Write out the records again, exactly, leaving none out.

═══ Data entries

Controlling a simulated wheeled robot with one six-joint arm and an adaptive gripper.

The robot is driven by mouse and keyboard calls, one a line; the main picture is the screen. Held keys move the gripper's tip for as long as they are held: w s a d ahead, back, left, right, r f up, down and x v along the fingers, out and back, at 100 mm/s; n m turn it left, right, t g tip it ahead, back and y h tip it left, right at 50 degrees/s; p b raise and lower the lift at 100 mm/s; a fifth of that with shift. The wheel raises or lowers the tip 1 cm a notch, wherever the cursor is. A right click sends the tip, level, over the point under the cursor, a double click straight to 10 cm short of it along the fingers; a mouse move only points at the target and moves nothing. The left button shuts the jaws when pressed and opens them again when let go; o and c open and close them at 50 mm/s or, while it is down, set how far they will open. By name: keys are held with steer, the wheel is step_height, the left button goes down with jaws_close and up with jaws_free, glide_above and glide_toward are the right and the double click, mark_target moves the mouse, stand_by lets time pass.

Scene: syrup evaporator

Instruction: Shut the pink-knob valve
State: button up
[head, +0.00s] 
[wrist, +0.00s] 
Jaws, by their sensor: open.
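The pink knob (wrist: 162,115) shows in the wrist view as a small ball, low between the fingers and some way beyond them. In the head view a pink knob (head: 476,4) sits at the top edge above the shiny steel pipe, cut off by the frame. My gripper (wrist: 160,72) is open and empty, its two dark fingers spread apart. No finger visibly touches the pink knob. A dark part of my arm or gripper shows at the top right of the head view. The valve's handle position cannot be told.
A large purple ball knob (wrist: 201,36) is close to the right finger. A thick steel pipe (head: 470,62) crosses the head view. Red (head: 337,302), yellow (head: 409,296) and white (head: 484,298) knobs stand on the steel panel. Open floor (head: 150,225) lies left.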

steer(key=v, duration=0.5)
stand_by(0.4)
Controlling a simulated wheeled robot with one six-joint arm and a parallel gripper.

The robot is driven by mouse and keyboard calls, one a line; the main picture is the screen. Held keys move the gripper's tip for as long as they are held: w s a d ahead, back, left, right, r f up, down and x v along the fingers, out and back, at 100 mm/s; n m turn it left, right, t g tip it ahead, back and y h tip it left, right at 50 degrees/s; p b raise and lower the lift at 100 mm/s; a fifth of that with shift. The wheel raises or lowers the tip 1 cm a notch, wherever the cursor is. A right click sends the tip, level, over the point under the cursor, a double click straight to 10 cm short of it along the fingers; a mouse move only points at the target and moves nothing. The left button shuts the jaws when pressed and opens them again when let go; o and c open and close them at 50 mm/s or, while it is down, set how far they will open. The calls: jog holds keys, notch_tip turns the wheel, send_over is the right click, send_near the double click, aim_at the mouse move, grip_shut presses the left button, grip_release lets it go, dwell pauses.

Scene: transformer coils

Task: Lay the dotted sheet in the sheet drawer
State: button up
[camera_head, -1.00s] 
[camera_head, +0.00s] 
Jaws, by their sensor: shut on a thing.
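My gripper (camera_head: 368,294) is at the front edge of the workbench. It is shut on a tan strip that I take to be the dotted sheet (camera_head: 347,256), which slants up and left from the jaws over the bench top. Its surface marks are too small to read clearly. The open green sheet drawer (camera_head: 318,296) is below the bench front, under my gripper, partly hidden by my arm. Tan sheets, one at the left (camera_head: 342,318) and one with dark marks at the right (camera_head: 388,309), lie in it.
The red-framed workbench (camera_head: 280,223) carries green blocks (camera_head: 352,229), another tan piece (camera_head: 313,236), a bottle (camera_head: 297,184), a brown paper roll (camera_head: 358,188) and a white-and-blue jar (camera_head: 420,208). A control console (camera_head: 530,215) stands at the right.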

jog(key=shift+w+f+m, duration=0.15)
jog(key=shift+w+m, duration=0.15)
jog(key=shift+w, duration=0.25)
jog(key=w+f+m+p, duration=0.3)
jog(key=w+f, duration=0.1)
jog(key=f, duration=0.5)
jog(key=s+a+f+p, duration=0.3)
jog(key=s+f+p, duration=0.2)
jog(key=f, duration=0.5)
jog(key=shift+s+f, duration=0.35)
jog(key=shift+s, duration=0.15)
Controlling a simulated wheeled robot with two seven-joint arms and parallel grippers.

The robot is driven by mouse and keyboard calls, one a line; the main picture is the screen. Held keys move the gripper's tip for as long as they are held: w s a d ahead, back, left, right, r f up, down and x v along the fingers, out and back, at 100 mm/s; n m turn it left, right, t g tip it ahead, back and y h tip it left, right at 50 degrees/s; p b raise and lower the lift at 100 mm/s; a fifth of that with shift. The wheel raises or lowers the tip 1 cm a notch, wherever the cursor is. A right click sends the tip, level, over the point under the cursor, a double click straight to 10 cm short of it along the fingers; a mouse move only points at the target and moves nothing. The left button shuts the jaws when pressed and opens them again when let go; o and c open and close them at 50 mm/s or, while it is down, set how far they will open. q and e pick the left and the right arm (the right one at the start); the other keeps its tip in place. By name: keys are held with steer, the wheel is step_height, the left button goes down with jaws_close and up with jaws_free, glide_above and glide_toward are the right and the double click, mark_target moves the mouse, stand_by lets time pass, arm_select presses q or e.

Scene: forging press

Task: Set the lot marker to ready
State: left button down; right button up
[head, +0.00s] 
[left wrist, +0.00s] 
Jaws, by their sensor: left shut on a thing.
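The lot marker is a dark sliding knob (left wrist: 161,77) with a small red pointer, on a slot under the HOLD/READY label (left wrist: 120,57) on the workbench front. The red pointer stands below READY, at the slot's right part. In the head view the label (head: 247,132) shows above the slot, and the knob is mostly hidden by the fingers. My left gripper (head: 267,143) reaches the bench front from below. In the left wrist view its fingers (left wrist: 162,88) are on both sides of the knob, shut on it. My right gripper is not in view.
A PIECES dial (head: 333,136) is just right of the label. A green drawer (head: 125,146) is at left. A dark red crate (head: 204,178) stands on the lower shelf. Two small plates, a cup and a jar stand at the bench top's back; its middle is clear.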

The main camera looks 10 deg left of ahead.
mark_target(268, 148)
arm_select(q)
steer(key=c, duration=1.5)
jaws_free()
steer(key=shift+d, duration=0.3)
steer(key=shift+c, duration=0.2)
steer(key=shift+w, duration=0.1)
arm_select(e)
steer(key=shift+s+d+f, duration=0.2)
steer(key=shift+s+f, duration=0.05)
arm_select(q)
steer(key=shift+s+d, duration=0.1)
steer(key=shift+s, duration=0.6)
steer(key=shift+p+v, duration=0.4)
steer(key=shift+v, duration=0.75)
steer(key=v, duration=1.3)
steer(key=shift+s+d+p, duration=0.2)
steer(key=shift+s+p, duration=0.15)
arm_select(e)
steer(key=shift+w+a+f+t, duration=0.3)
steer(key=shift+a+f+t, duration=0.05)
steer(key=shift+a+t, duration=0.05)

══════

### Answer to the task
Controlling a simulated wheeled robot with one six-joint arm and an adaptive gripper.

The robot is driven by mouse and keyboard calls, one a line; the main picture is the screen. Held keys move the gripper's tip for as long as they are held: w s a d ahead, back, left, right, r f up, down and x v along the fingers, out and back, at 100 mm/s; n m turn it left, right, t g tip it ahead, back and y h tip it left, right at 50 degrees/s; p b raise and lower the lift at 100 mm/s; a fifth of that with shift. The wheel raises or lowers the tip 1 cm a notch, wherever the cursor is. A right click sends the tip, level, over the point under the cursor, a double click straight to 10 cm short of it along the fingers; a mouse move only points at the target and moves nothing. The left button shuts the jaws when pressed and opens them again when let go; o and c open and close them at 50 mm/s or, while it is down, set how far they will open. By name: keys are held with steer, the wheel is step_height, the left button goes down with jaws_close and up with jaws_free, glide_above and glide_toward are the right and the double click, mark_target moves the mouse, stand_by lets time pass.

Scene: syrup evaporator

Instruction: Shut the pink-knob valve
State: button up
[head, +0.00s] 
[wrist, +0.00s] 
Jaws, by their sensor: open.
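The pink knob (wrist: 162,115) shows in the wrist view as a small ball, low between the fingers and some way beyond them. In the head view a pink knob (head: 476,4) sits at the top edge above the shiny steel pipe, cut off by the frame. My gripper (wrist: 160,72) is open and empty, its two dark fingers spread apart. No finger visibly touches the pink knob. A dark part of my arm or gripper shows at the top right of the head view. The valve's handle position cannot be told.
A large purple ball knob (wrist: 201,36) is close to the right finger. A thick steel pipe (head: 470,62) crosses the head view. Red (head: 337,302), yellow (head: 409,296) and white (head: 484,298) knobs stand on the steel panel. Open floor (head: 150,225) lies left.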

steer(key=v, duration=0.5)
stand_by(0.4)
Controlling a simulated wheeled robot with one six-joint arm and a parallel gripper.

The robot is driven by mouse and keyboard calls, one a line; the main picture is the screen. Held keys move the gripper's tip for as long as they are held: w s a d ahead, back, left, right, r f up, down and x v along the fingers, out and back, at 100 mm/s; n m turn it left, right, t g tip it ahead, back and y h tip it left, right at 50 degrees/s; p b raise and lower the lift at 100 mm/s; a fifth of that with shift. The wheel raises or lowers the tip 1 cm a notch, wherever the cursor is. A right click sends the tip, level, over the point under the cursor, a double click straight to 10 cm short of it along the fingers; a mouse move only points at the target and moves nothing. The left button shuts the jaws when pressed and opens them again when let go; o and c open and close them at 50 mm/s or, while it is down, set how far they will open. The calls: jog holds keys, notch_tip turns the wheel, send_over is the right click, send_near the double click, aim_at the mouse move, grip_shut presses the left button, grip_release lets it go, dwell pauses.

Scene: transformer coils

Task: Lay the dotted sheet in the sheet drawer
State: button up
[camera_head, -1.00s] 
[camera_head, +0.00s] 
Jaws, by their sensor: shut on a thing.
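My gripper (camera_head: 368,294) is at the front edge of the workbench. It is shut on a tan strip that I take to be the dotted sheet (camera_head: 347,256), which slants up and left from the jaws over the bench top. Its surface marks are too small to read clearly. The open green sheet drawer (camera_head: 318,296) is below the bench front, under my gripper, partly hidden by my arm. Tan sheets, one at the left (camera_head: 342,318) and one with dark marks at the right (camera_head: 388,309), lie in it.
The red-framed workbench (camera_head: 280,223) carries green blocks (camera_head: 352,229), another tan piece (camera_head: 313,236), a bottle (camera_head: 297,184), a brown paper roll (camera_head: 358,188) and a white-and-blue jar (camera_head: 420,208). A control console (camera_head: 530,215) stands at the right.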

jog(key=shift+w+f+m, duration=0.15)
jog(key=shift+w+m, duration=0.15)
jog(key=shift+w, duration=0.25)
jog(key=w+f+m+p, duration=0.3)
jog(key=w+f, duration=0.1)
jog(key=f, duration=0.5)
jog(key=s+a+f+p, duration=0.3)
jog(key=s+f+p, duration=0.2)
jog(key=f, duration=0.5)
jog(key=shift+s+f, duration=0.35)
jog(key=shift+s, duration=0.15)
Controlling a simulated wheeled robot with two seven-joint arms and parallel grippers.

The robot is driven by mouse and keyboard calls, one a line; the main picture is the screen. Held keys move the gripper's tip for as long as they are held: w s a d ahead, back, left, right, r f up, down and x v along the fingers, out and back, at 100 mm/s; n m turn it left, right, t g tip it ahead, back and y h tip it left, right at 50 degrees/s; p b raise and lower the lift at 100 mm/s; a fifth of that with shift. The wheel raises or lowers the tip 1 cm a notch, wherever the cursor is. A right click sends the tip, level, over the point under the cursor, a double click straight to 10 cm short of it along the fingers; a mouse move only points at the target and moves nothing. The left button shuts the jaws when pressed and opens them again when let go; o and c open and close them at 50 mm/s or, while it is down, set how far they will open. q and e pick the left and the right arm (the right one at the start); the other keeps its tip in place. By name: keys are held with steer, the wheel is step_height, the left button goes down with jaws_close and up with jaws_free, glide_above and glide_toward are the right and the double click, mark_target moves the mouse, stand_by lets time pass, arm_select presses q or e.

Scene: forging press

Task: Set the lot marker to ready
State: left button down; right button up
[head, +0.00s] 
[left wrist, +0.00s] 
Jaws, by their sensor: left shut on a thing.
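The lot marker is a dark sliding knob (left wrist: 161,77) with a small red pointer, on a slot under the HOLD/READY label (left wrist: 120,57) on the workbench front. The red pointer stands below READY, at the slot's right part. In the head view the label (head: 247,132) shows above the slot, and the knob is mostly hidden by the fingers. My left gripper (head: 267,143) reaches the bench front from below. In the left wrist view its fingers (left wrist: 162,88) are on both sides of the knob, shut on it. My right gripper is not in view.
A PIECES dial (head: 333,136) is just right of the label. A green drawer (head: 125,146) is at left. A dark red crate (head: 204,178) stands on the lower shelf. Two small plates, a cup and a jar stand at the bench top's back; its middle is clear.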

The main camera looks 10 deg left of ahead.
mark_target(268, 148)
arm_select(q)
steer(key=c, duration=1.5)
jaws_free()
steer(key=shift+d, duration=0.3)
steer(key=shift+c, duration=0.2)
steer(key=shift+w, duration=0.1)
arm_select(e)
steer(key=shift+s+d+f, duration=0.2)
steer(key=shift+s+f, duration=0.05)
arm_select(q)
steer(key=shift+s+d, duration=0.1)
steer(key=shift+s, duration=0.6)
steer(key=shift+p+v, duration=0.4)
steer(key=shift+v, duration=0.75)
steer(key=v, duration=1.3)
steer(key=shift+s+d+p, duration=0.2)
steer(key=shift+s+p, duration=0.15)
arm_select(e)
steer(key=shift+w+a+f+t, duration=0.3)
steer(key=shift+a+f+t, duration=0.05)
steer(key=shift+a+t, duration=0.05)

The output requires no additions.